The previous wrapper introduced automated browsing through pages. That is the first half of what a web automation wrapper usually does. The other big task found in common wrappers is extracting information from a page and giving it structure. In this example we will build a wrapper that browses to the JKF airport website at https://www.airport-jfk.com/arrivals.php and pulls realtime information about arrival of fights in the JKF airport.

  1. Create a new wrapper named "jkfarrivalinfo".

  2. Add a Sequence component that navigates to https://www.airport-jfk.com/arrivals.php.


  3. The component used to retrieve information from a web page is called Extractor. Drag an Extractor component onto the workspace and link it after the Sequence component.

  4. The Extractor component will extract data from the page that we navigated to, so set the output of the Sequence component (Sequence_1_output) as the "Input page" field of the inputs of the Extractor_1 component.

  5. Let's focus now on the MSIE browser. In this page we could see the list of flight arrival detials along with their current status, in table format. We are going to create field for this and extract the data from the web page.

  6. ITPilot learns how and what to extract from a page from examples given by the user. To do so, click the toolbar button labeled Assign Examples to enter into the extractor mode.

    Remember to stop the recording to see the Assign Examples button.

    TIP
  7. Pick the one fight arrival that has all the fields we want to extract so we set a baseline with all the information present.

  8. Highlight the text below the "Origin" word from the flight arrival list that you selected, then right-click the selection. This will bring a contextual menu for assigning examples; in our case, select New example and in the submenu that appears select New field.

  9. The dialog for new field creation will be displayed. Type the name of the field ("origin") leave the rest of options with the default value and click "Ok".

  10. Do the same for the other five fields. Highlight the text for the "airline", then right-click and select "Example 1 > new field" and type "airline"; do the same for the "flight", "arrival", "terminal" and "status" fields.

    Make sure that you assign all these fields to the "Example 1". We only use New example for the first field, but the rest of fields should be assigned to the same record as the first.

    TIP
  11. Now we have assigned an example of the data we want to extract. If you right-click and select the "Example 1" field you will see the values for all assigned fields.

  12. As we saw in our first inspection of the page, some flight arrivals lack some parts of the data. For example, some of the "terminal" field has no value. We need to provide ITPilot examples of this type of field. If there were more examples of flight arrival information which lack some other fields we would need to provide ITPilot examples of these types of field so it can generate a wrapper that extracts all the different combinations of optional fields.
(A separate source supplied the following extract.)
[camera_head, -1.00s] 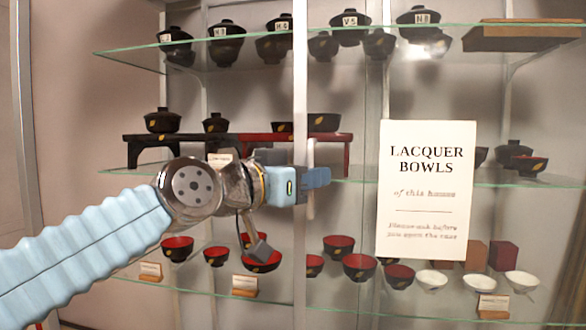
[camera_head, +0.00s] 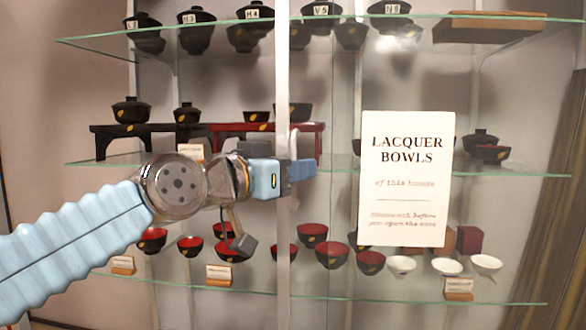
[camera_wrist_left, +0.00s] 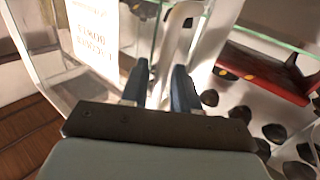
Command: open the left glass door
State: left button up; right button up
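The glass case front has a pale upright frame bar (camera_head: 282,265) in the middle of the head view, with a slim metal handle (camera_head: 294,140) beside it. My left gripper (camera_head: 302,169) reaches in from the left at the handle, with its blue fingers across it. The left glass door looks closed. My right gripper is not in view.
A white sign (camera_head: 404,180) reading "LACQUER BOWLS" is at the right of the case front. Behind the glass, shelves (camera_head: 90,163) hold several bowls, small labels and low stands. A red stand (camera_wrist_left: 270,72) shows in the wrist view.

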  13. Select the "terminal" field which has lack of data and repeat the steps 8, 9 and 10 for the new flight arrival information. Notice that you need to select New example for the first field and then Example 2 for the rest of them.

    Do not assign the values to the first example! ("Example 1").

    Example 2 will not have any value assigned to the "terminal" field. Do not use the Example 2 > new field option for this example; you are assigning the same fields that were created for the previous example but for a different record, so select Example 2 > origin, Example 2 > flight, etc.

  14. Now that we have all examples we need, go back to the WGT. Double-click on the Extractor component to bring up its configuration wizard. At the top left corner of the dialog there is a button labeled Import from browser. Click it to transfer the examples from within the browser into the Extractor's wizard. When you do so, you will see that the "Generation" pane brings a wait animation while it generates a pattern to extract all the data from the page with the specified structure.

    If at this point you get a dialog notifying you about an autogenerated lexer, click "Yes" to continue.

    NOTE

    The extraction process in ITPilot is expressed in DEXTL (Denodo EXTraction Language). This language specifies how to give structure to semi-structured information found in the web page by the application of patterns (similar to regular expressions). These DEXTL specifications are usually generated for us automatically from a set of examples, but in a lot of cases it is useful to write or modify them by hand.

    Check the ITPilot documentation for additional information about DEXTL; if you want more information our ITPilot training courses offer classes that teach all the details of DEXTL.

    NOTE
  15. After a while, the Extractor wizard should had generated the specification and should be ready for testing. Click on the Specification test button and then Refresh on the new pane that appears. Doing so will test the extraction process on the current page, and should display on the table below the button all the flight arrival information from the page.

  16. Click "Ok" to save the extractor component's configuration.

  17. Now we need to return the output of the Extractor component as the result of the wrapper. The easiest way of doing this is to add an Output component to the wrapper. Drag it onto the workspace now.

  18. Link the Output component after the Extractor component, and link the End component to the Output component.

  19. Select the Extractor component output ("Extractor_1_output") in the "Input records" input field of the Output component. Note that you may have to click the "+" icon to the right of the "Input records" field to enable the selector.

    The Output component has two mutually exclusive input fields. "Record" represents a single record to send to the output. "Input records" represents a list of records to send to the output, one by one.

    In this case, the Extractor component returns a list of records so to send them to the output we use the "Input records" input of the Output component. If you try to use the "Record" input, the "Extractor_1_output" value will not appear.

    NOTE
  20. Save the wrapper and test it. You will see that a new browser window appears, navigates to the flight arrival information page and after a while all the data present in the page should appear in the results tab of the test wrapper dialog.

In this section we have created a web wrapper that navigates to a page and retrieves information from that page in real time, making useful work and allowing us to actually use web data in our web integration solutions. In the next sections we will review more advanced usages of ITPilot for dealing with more complex scenarios.